Work has resumed at the unfinished Echo Brickell luxury condo tower as of Monday, nearly two weeks after a scaffolding collapse left five injured and one dead.
And while the Occupational Safety and Health Administration is still in the midst of an investigation, a new memo from the city of Miami sheds light — and raises questions — on what caused two platforms loaded with building materials to come loose more than 40 stories above Brickell’s busy streets.
Workers were unloading formation materials from scaffolding affixed to the tower’s 47th and 48th floors Oct. 19 when something caused the platforms to give way, raining pieces of metal onto the street below. Ultimately, five people were injured and another bystander died of a heart attack while running away.
The two platforms, still hanging from the building, were removed by Echo Brickell’s construction crane. Eight days later, another scaffolding collapse killed one painter and injured two more at the Hyde Resort & Residences construction site in Hollywood. Both projects are led by general contractor John Moriarty & Associates.
WATCH: By-standers rescue woman trapped in car after Brickell construction ax. Scaffolding fell from top floor of high rise. LIVE @ 6 @nbc6 pic.twitter.com/Dh5Q0sDaq4
— Jamie Guirola (@jamieNBC6) October 20, 2016
On Thursday, OSHA agents wrapped up their onsite investigation and gave Miami’s Building Department an all-clear to reopen Echo Brickell, according to a city memo. The city’s building department followed suit a day later, allowing Moriarty to restart construction.

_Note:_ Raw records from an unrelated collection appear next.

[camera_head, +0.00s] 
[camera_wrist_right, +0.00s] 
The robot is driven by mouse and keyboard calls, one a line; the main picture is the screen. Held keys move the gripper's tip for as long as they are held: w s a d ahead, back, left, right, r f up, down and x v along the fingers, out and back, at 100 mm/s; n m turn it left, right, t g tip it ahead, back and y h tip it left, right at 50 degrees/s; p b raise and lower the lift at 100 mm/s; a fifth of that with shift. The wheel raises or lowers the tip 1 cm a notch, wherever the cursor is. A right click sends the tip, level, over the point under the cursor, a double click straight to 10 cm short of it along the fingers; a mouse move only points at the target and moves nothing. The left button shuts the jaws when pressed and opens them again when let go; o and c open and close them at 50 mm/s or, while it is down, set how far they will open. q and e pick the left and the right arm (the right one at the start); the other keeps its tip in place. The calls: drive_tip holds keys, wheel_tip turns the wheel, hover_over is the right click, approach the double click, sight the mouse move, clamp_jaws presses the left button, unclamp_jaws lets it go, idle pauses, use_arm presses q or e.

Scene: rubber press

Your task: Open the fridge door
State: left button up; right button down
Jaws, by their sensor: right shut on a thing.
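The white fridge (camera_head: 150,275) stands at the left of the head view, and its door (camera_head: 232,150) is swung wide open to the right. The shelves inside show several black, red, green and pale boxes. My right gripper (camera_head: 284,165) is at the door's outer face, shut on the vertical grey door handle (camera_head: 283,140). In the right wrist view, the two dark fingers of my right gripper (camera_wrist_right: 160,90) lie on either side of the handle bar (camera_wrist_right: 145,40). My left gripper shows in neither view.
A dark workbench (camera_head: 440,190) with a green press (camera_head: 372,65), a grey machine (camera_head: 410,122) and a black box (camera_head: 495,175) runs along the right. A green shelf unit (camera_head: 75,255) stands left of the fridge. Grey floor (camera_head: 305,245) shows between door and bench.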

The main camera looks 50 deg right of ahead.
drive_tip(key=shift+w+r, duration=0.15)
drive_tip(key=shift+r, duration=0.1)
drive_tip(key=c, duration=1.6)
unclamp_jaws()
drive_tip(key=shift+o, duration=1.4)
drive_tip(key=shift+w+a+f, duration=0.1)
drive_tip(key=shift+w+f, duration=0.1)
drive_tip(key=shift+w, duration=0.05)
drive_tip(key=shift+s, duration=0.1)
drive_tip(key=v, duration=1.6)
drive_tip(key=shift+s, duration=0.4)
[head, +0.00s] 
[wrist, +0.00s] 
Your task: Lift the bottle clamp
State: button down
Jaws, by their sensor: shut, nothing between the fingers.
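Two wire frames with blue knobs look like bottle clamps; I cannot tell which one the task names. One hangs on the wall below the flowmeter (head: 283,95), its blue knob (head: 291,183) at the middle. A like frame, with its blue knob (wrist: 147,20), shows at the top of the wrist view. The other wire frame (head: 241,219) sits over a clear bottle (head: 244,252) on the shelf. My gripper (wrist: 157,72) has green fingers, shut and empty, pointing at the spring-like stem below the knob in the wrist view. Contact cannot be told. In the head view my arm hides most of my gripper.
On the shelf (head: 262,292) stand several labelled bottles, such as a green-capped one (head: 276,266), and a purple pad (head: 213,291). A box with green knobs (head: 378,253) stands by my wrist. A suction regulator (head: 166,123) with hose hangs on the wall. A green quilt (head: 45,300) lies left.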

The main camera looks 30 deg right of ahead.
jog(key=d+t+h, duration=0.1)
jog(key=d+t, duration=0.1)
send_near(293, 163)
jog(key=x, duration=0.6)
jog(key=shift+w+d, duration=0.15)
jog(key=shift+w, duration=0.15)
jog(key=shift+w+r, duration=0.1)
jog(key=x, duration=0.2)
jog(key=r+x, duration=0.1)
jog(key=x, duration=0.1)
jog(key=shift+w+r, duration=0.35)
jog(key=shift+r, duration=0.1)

A spokesperson for Moriarty told The Real Deal that workers were back on the job site at 1451 Brickell Avenue as early as Monday, performing light duties. John Leete, head of Moriarty’s South Florida operations, said in a statement that the company doesn’t expect either Hyde or Echo Brickell to be delayed as a result of the accidents. Echo is being developed by the Property Markets Group, while Hyde is being built by Related Group, Fortune International Group and SBE.
Moriarty had brought in CHM Structural Engineers to determine whether Echo Brickell was destabilized as a result of the accident. The company’s report, attached to the memo, found no cracks or distress in the 47th, 46th and 45th floors below where the accident occurred. The 6th floor caught some of the falling debris but did not suffer additional damage.
The platforms in question are X Climb 60s, a type of scaffolding that uses hydraulic lifts to raise itself against the side of a building. Attached to the memo was a letter from Ceco Concrete Construction, a subcontractor handling formwork for Echo Brickell, which stated that the nature of the accident made it clear that “the failure was a result of the hydraulic jacking of the platforms.”
Four such platforms, manufactured by DOKA USA, are still in place at Echo Brickell: one on the north side, where the incident occurred, and three on the south side. Audrey Dunham, senior project manager for Ceco, wrote in the letter that the X Climbs have no risk of failure when they’re “fully installed and engaged in the support brackets,” as are the remaining four.
The official cause of the accident is still under investigation by OSHA, which has said that it won’t release preliminary information until the agency’s investigation is completed. That investigation will also determine who, if anyone, is at fault.
Steven Holt, a construction attorney with Katz Barron Squitero Faust, told TRD that the general contractor — in this case, Moriarty — isn’t necessarily responsible for an accident on its job site. OSHA safety guidelines rule over all construction in Florida, and since a general contractor can’t have its eyes everywhere on a job as big as a highrise, subcontractors are primarily responsible for ensuring safety in their work.
However, if Moriarty or a subcontractor is found to be in violation, he said, a permanent mark on a builder’s record from OSHA could be a major impediment to getting further work.
He said the Echo Brickell’s scaffolding collapse falls under the “Swiss cheese” model of accidents.
“Accidents like these are the result of lining up a bunch of holes in the cheese,” he said. “Safety guidelines usually have a lot of redundancies, so [accidents] come from failures on a lot of levels.”